As I anticipated, the more painful part was actually mocking signaling, and not WebRTC itself. I haven’t fully mocked a signaling server, and just hard-coded its expected responses. You can find the implementation here.

The WebRTC mock itself can be found here. It uses webxdc.joinRealtimeChannel(), and implements UDP-like transport, with source / destination address, where each peer (webxdc app instance) has one and only one randomly generated 4-byte address.
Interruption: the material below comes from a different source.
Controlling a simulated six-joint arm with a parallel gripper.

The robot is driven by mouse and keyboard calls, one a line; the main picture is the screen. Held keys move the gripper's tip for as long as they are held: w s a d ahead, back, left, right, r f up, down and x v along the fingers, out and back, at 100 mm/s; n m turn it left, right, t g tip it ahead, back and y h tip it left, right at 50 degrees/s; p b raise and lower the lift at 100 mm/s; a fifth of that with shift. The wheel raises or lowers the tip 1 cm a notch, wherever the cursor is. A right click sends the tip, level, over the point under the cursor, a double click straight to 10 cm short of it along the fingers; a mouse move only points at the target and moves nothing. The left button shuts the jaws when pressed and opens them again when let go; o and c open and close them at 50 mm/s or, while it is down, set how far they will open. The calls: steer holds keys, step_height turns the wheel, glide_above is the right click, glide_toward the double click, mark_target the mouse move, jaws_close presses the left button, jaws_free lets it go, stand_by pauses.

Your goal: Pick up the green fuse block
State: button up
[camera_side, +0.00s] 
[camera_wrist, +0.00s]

Note that this implementation is not a full WebRTC polyfill, and it only works in this particular app’s case. This is because Quake III is central-server-based i.e. each client only communicates with the central server and not other peers (the “star” network topology). So, all the “signaling” we have to do is just figuring out the address of the server (which is done here).
Contrarily, in a full, proper WebRTC polyfill, each data channel would have to have a unique address, because one webxdc app instance can have several data channels. So, in order for a data channel to know the address of its other end, we would have to take an approach that I mentioned here:

1 Like

Starting to build IP-like addressing and routing and p2p channels on top of the realtime channels is a little bit odd. The realtime channels are broadcast channels, which are built using an iroh-gossip gossip swarm, which is built on top of iroh p2p QUIC connections, (which is again on top of IP).

If webxdc apps would like to access direct p2p channels it would make much more sense to extend the webxdc API to allow exposing direct p2p channels, rather than only a broadcast channel. It could do this in deltachat using iroh p2p QUIC connections directly. That would be a much more sensible point to start thinking about a polyfill for WebRTC DataChannels.

That’s only about message transport though. I think the media stuff from addTrack() is probably an entirely different effort.

1 Like

You have a point. As long as Delta Chat members are open to the idea of introducing new API, it would probably make sense to introduce one-on-one (non-broadcast) channels first, and only then think about polyfilling WebRTC.